1. Sergio's example:

        permute [] = []
        permute (x:xs) | u++v == permute xs = u++[x]++v

The same in Haskell (returns a list of all possible permutations):

        permute [] = [[]]
        permute (x:xs) = [ take i ys ++ [x] ++ drop i ys
                         | ys <- permute xs, i <- [0..length ys] ]

This is slightly longer, but makes explicit the order in which the
permutations are examined.
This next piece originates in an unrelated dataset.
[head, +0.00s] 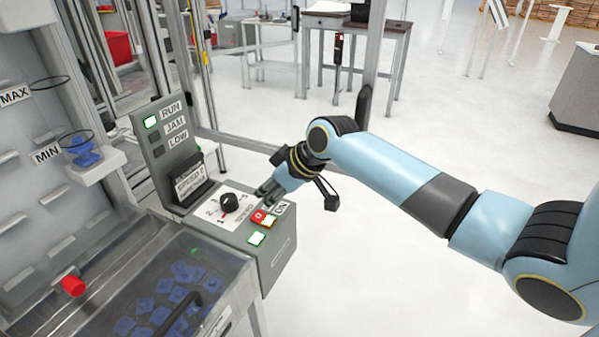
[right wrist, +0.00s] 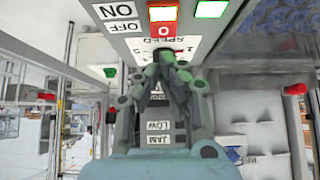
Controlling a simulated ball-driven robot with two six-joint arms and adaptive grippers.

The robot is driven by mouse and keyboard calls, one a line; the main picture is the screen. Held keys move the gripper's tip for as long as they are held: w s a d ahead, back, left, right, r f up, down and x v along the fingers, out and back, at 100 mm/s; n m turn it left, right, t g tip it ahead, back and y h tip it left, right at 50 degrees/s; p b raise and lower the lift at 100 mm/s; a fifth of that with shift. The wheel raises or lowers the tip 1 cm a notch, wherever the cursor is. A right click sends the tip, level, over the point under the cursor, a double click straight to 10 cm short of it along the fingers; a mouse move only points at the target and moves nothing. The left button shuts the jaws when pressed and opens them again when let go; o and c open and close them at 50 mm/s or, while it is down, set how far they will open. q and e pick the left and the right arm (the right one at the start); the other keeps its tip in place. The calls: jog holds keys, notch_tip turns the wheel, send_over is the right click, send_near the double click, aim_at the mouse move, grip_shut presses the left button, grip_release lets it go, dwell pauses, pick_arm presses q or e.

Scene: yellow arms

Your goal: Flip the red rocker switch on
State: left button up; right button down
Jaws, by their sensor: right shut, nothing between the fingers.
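The red rocker switch (head: 259,216) sits on the sloped top of a grey control box (head: 278,262), beside an ON/OFF label. It also shows in the right wrist view (right wrist: 163,30), where its half marked 0 faces my gripper and its far end looks bright, as if lit. My right gripper (head: 264,192) is shut and empty, just above the panel between the black dial and the label. Its closed fingertips show in the right wrist view (right wrist: 168,58), close to the 0 end of the switch. I cannot tell whether they touch. My left gripper is not in view.
A black speed dial (head: 229,202) stands left of the switch, and a lit green-white square (head: 257,238) lies nearer. An upright panel (head: 165,140) has its RUN lamp lit. A clear-covered bin of blue parts (head: 150,290) and a red knob (head: 73,286) are at lower left.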

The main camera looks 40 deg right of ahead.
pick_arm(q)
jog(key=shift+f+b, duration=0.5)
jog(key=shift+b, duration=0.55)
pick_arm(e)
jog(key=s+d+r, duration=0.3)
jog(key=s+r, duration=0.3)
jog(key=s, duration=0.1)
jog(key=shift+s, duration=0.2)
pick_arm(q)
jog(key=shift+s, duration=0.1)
The functions (++), take, drop, and length
are part of the standard library.


2. Harold's example:

        pairlists([],[]) = []
        pairlists([X|L],[Y|M]) = [[X,Y]|pairlists(L,M)]

        numbered([],N).
        numbered([[X,N]|R],N) :- numbered(R,+(N,1)).

        before([X1,Y1],[X2,Y2]) :- string<(X1,X2).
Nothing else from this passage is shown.